### Description of the task:
List, from the lines below, each one with "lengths" in it.

### Information shown:
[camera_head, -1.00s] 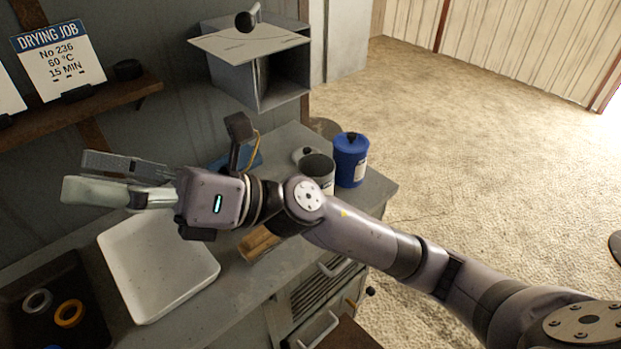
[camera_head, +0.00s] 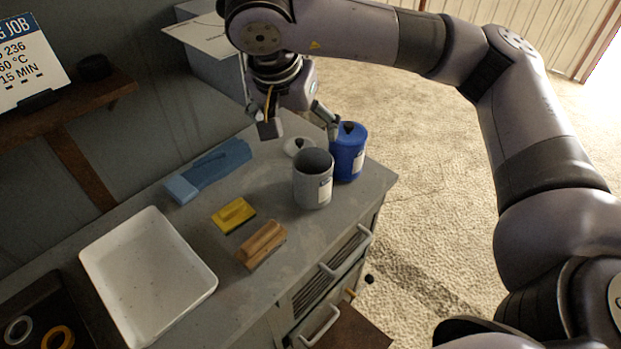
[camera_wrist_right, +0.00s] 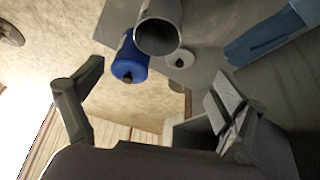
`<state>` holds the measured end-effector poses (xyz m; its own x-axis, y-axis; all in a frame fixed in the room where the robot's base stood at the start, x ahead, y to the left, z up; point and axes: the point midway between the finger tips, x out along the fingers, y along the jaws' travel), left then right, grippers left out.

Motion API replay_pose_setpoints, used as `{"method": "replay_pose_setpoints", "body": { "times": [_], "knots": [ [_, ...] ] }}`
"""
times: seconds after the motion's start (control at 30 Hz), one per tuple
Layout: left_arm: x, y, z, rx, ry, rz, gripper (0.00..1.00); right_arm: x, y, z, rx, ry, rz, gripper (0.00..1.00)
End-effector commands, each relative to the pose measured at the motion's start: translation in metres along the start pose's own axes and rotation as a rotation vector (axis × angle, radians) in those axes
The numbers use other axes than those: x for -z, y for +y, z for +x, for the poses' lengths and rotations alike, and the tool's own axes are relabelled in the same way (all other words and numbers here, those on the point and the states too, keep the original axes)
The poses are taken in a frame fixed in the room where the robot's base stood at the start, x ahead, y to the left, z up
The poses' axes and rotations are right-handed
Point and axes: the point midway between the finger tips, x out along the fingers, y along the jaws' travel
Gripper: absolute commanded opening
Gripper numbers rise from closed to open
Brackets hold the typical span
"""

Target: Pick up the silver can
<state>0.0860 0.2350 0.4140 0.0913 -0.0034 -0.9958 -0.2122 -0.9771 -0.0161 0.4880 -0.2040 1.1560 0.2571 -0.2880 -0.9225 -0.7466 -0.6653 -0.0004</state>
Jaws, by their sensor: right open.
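The silver can (camera_head: 313,186) stands upright and open-topped near the right end of the counter, with a pale label on its side. It also shows in the right wrist view, at the top middle (camera_wrist_right: 159,35). My right gripper (camera_head: 298,120) is open and points down, above and behind the can in the head view, apart from it. In the right wrist view its two fingers (camera_wrist_right: 155,98) are spread wide with nothing between them touching either one. My left gripper is out of view.
A blue lidded can (camera_head: 350,158) stands close beside the silver can. A loose round lid (camera_head: 293,147) lies behind it. A blue cloth (camera_head: 218,164), yellow block (camera_head: 229,215), wooden block (camera_head: 262,246) and white tray (camera_head: 98,262) lie to the left. A grey box (camera_head: 203,68) hangs on the wall.

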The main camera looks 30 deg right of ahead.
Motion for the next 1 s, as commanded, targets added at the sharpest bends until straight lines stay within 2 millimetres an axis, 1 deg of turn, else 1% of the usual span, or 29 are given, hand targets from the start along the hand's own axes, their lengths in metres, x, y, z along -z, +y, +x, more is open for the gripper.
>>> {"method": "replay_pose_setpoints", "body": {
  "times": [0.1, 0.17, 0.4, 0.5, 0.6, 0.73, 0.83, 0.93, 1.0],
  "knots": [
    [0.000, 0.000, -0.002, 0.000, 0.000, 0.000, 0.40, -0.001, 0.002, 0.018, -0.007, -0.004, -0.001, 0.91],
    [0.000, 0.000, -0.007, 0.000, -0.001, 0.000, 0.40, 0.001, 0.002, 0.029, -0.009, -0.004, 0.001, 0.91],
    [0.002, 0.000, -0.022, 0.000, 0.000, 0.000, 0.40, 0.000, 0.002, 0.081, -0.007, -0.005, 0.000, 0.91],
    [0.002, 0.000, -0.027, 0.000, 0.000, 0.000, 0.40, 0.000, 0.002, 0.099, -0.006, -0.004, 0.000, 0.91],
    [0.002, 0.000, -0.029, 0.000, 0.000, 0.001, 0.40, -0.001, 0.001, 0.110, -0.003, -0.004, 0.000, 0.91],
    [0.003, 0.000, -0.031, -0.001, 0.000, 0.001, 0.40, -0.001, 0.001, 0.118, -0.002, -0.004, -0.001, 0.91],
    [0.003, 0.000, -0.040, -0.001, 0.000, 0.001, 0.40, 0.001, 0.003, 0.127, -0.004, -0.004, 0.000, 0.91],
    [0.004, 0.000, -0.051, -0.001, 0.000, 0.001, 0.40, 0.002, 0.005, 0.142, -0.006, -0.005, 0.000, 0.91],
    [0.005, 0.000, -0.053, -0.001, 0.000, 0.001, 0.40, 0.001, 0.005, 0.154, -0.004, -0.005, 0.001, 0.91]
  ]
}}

### Complete answer:
The numbers use other axes than those: x for -z, y for +y, z for +x, for the poses' lengths and rotations alike, and the tool's own axes are relabelled in the same way (all other words and numbers here, those on the point and the states too, keep the original axes)
Motion for the next 1 s, as commanded, targets added at the sharpest bends until straight lines stay within 2 millimetres an axis, 1 deg of turn, else 1% of the usual span, or 29 are given, hand targets from the start along the hand's own axes, their lengths in metres, x, y, z along -z, +y, +x, more is open for the gripper.

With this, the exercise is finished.